Start of Supplied data

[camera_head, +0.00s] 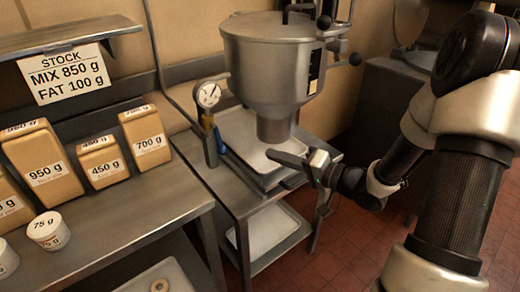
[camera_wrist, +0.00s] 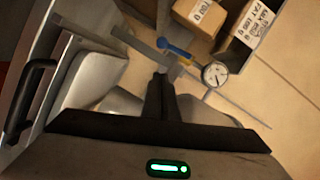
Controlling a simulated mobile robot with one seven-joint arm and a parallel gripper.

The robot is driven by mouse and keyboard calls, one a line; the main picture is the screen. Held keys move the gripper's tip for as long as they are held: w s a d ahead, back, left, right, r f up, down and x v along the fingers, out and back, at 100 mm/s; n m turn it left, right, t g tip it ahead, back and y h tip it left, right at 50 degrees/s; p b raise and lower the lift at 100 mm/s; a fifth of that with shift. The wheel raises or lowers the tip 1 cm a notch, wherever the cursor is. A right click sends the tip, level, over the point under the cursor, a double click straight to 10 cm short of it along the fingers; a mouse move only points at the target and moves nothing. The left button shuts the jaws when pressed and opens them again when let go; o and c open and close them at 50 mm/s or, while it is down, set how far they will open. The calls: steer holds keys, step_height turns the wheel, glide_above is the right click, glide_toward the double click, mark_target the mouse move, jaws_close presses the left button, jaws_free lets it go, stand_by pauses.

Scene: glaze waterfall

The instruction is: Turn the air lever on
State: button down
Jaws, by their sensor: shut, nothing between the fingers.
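The air lever (camera_head: 219,138) is a small blue handle on the brass valve fitting (camera_head: 207,122) below the round pressure gauge (camera_head: 208,95), at the left edge of the steel stand. In the wrist view the blue lever (camera_wrist: 173,48) lies just beyond the fingertips, with the gauge (camera_wrist: 215,75) to its right. My gripper (camera_head: 272,155) is shut and empty, over the tray below the hopper spout and to the right of the lever. Its dark fingers (camera_wrist: 160,82) are together in the wrist view. I see no contact with the lever.
The large metal hopper (camera_head: 280,60) hangs above my gripper, its spout (camera_head: 273,128) close behind the fingers. A tray (camera_head: 240,137) lies on the stand below. The left bench holds several tan boxes (camera_head: 100,160) and white tubs (camera_head: 48,231). A stock sign (camera_head: 66,74) hangs at the shelf.

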End of Supplied data

_Problem description_
Images should not appear in the copy; retype the listing above exactly.

_Correct result_
[camera_head, +0.00s] 
[camera_wrist, +0.00s] 
Controlling a simulated mobile robot with one seven-joint arm and a parallel gripper.

The robot is driven by mouse and keyboard calls, one a line; the main picture is the screen. Held keys move the gripper's tip for as long as they are held: w s a d ahead, back, left, right, r f up, down and x v along the fingers, out and back, at 100 mm/s; n m turn it left, right, t g tip it ahead, back and y h tip it left, right at 50 degrees/s; p b raise and lower the lift at 100 mm/s; a fifth of that with shift. The wheel raises or lowers the tip 1 cm a notch, wherever the cursor is. A right click sends the tip, level, over the point under the cursor, a double click straight to 10 cm short of it along the fingers; a mouse move only points at the target and moves nothing. The left button shuts the jaws when pressed and opens them again when let go; o and c open and close them at 50 mm/s or, while it is down, set how far they will open. The calls: steer holds keys, step_height turns the wheel, glide_above is the right click, glide_toward the double click, mark_target the mouse move, jaws_close presses the left button, jaws_free lets it go, stand_by pauses.

Scene: glaze waterfall

The instruction is: Turn the air lever on
State: button down
Jaws, by their sensor: shut, nothing between the fingers.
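The air lever (camera_head: 219,138) is a small blue handle on the brass valve fitting (camera_head: 207,122) below the round pressure gauge (camera_head: 208,95), at the left edge of the steel stand. In the wrist view the blue lever (camera_wrist: 173,48) lies just beyond the fingertips, with the gauge (camera_wrist: 215,75) to its right. My gripper (camera_head: 272,155) is shut and empty, over the tray below the hopper spout and to the right of the lever. Its dark fingers (camera_wrist: 160,82) are together in the wrist view. I see no contact with the lever.
The large metal hopper (camera_head: 280,60) hangs above my gripper, its spout (camera_head: 273,128) close behind the fingers. A tray (camera_head: 240,137) lies on the stand below. The left bench holds several tan boxes (camera_head: 100,160) and white tubs (camera_head: 48,231). A stock sign (camera_head: 66,74) hangs at the shelf.

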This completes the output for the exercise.